Character: Nikki Fernandez
Number 321 on Jacob's List: a sexy soap opera actress on the run with a bagful of murderously obtained diamonds, and a vest top that looked like it was made out of deckchair material. There for several key moments in the show, including personally discovering the existence of Mental Eyepatch Bloke, but propensity for 'testing' badly with viewers led to abrupt departure after being bitten by a poisonous spider and accidentally buried alive muttering something about 'power lines.' Not even mentioned in the finale.
Programme: Rising Damp
Knocker-heavy, proto-ladette, artist's model and the most prominent - she was on the front of the tie-in novel and everything - of Rigsby's infrequently-glimpsed 'other' tenants. Usually to be found threatening (and succeeding) to drink Alan and Philip under the table, or giving off distinct 'look but don't touch' vibes to her lecherous landlord. Usually only seen in episodes where Frances De La Tour was largely unavailable, but still there for many classic storylines including the 'Grey Lady' hoax and the Christmas Special.
Character: Mandy Hampton
Programme: The West Wing
Power-walking embodiment of the 'get me a decaf mochalatte on rye and get me it now!!,' no-nonsense, White House Media Consultant ethos. Disappeared without explanation after a gunman took a potshot at President Bartlet; if she was caught in the crossfire, none of the other characters ever mentioned it.

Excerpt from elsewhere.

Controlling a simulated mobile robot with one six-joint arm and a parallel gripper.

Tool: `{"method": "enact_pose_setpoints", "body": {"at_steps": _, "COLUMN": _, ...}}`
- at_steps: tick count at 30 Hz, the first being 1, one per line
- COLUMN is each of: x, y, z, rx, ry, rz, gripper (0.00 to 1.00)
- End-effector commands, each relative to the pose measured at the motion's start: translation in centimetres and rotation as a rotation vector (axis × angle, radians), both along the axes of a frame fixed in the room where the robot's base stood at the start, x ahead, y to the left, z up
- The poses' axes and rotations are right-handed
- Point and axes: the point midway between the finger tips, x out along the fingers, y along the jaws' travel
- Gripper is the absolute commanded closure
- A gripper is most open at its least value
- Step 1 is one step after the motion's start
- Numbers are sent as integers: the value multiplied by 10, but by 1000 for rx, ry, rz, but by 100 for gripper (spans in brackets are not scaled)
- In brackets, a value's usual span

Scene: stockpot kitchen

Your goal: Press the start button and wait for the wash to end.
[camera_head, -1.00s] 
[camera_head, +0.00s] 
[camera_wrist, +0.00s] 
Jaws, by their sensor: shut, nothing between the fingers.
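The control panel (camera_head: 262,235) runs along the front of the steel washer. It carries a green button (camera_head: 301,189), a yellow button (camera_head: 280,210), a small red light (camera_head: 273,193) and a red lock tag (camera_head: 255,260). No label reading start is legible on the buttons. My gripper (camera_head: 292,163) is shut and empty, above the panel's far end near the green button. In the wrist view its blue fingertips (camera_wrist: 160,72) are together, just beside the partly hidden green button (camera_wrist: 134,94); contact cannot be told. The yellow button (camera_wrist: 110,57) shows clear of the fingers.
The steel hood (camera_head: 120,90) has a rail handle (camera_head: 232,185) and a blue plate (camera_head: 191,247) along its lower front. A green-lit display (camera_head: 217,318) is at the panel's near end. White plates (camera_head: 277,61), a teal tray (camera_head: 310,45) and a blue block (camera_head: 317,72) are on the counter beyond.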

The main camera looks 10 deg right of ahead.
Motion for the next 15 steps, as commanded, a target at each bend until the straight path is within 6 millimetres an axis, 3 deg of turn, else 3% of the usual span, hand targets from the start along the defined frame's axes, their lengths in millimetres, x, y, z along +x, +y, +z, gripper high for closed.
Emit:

Nor indeed was she ever mentioned again, even in an extended flashback sequence covering part of the pre-election campaigning she'd supposedly been a prime mover in.
Character: Catastrophe Kate
Rootin' tootin' sharp-shootin' whip-crack-away-whip-crack-away-whip-crack-away Wild West ghost gal briefly employed as additional spook labourer in the definitive Claypole/Mumford/Davenport era. Largely for the purpose of setting her male colleagues at smitten loggerheads and scaring the Perkins with trigger-happy ectoplasmic antics. Eventually moved on to other employment opportunities, but not before recommending Spirit World pal Hazel The McWitch as her replacement.
Character: Mr Dagenham
Programme: Camberwick Green
Mod-suited, sports car-driving, flash salesman cut from uncharacteristically modish Carnaby Street cloth, whose introductory song boasted he could sell 'anything, anything money can buy', including 'an overcoat/a motorboat/a holiday in Africa' and, less impressively, 'a button.' Usually to be found, however, flogging helicopters to assorted villagers, seemingly regardless of whether they wanted or even had a practical purpose for one. Later made a cameo in Chigley. You'll never guess what doing.
Character: Hana Gitelman
Internet-intercepting semi-regular from Series 1 (when they all still had sensible powers) intended as a sort of interactive online character for tech-savvy viewers. Joined Matt and Ted in their quest to infiltrate Primatech, and even showed up in the 'Dark' Future, while web-surfing fans could also follow her hack-tastic plot to sabotage Linderman's vote-rigging machinations. Until the production team realised that nobody actually was following it, upon which she was quietly written out in the tie-in comic.
Character: The Doctor
Clacky-mouthed, lab coat-sporting, Anthony Perkins-resembling ventriloquist dummy type who looked after the healthcare side of things at Pipkins. His human like appearance may go some way towards explaining why he is less well remembered than Hartley Hare, Topov the Monkey, Octavia the Ostrich, Tortoise the Tortoise and Pig the, erm, Pig. Clearly intended to make youngsters less afraid of their visits to the physician, and presumably in comparison to his grotesque co-stars less afraid of the programme itself.
Programme: The Tomorrow People
Wisecracking, 'copper'-baiting, flare-sporting, original main attraction amongst the telepathically-enhanced teens, whose star quality was somewhat hampered by the limited acting ability of the youngster chosen to portray him. Within a couple of episodes he'd been bound to a chair with a special 'limiter' headband to stop him moving or speaking, before rounding out the adventure by accidentally teleporting into a duck pond to the decidedly genuine-sounding amusement of his co-stars. Not invited back for the next series.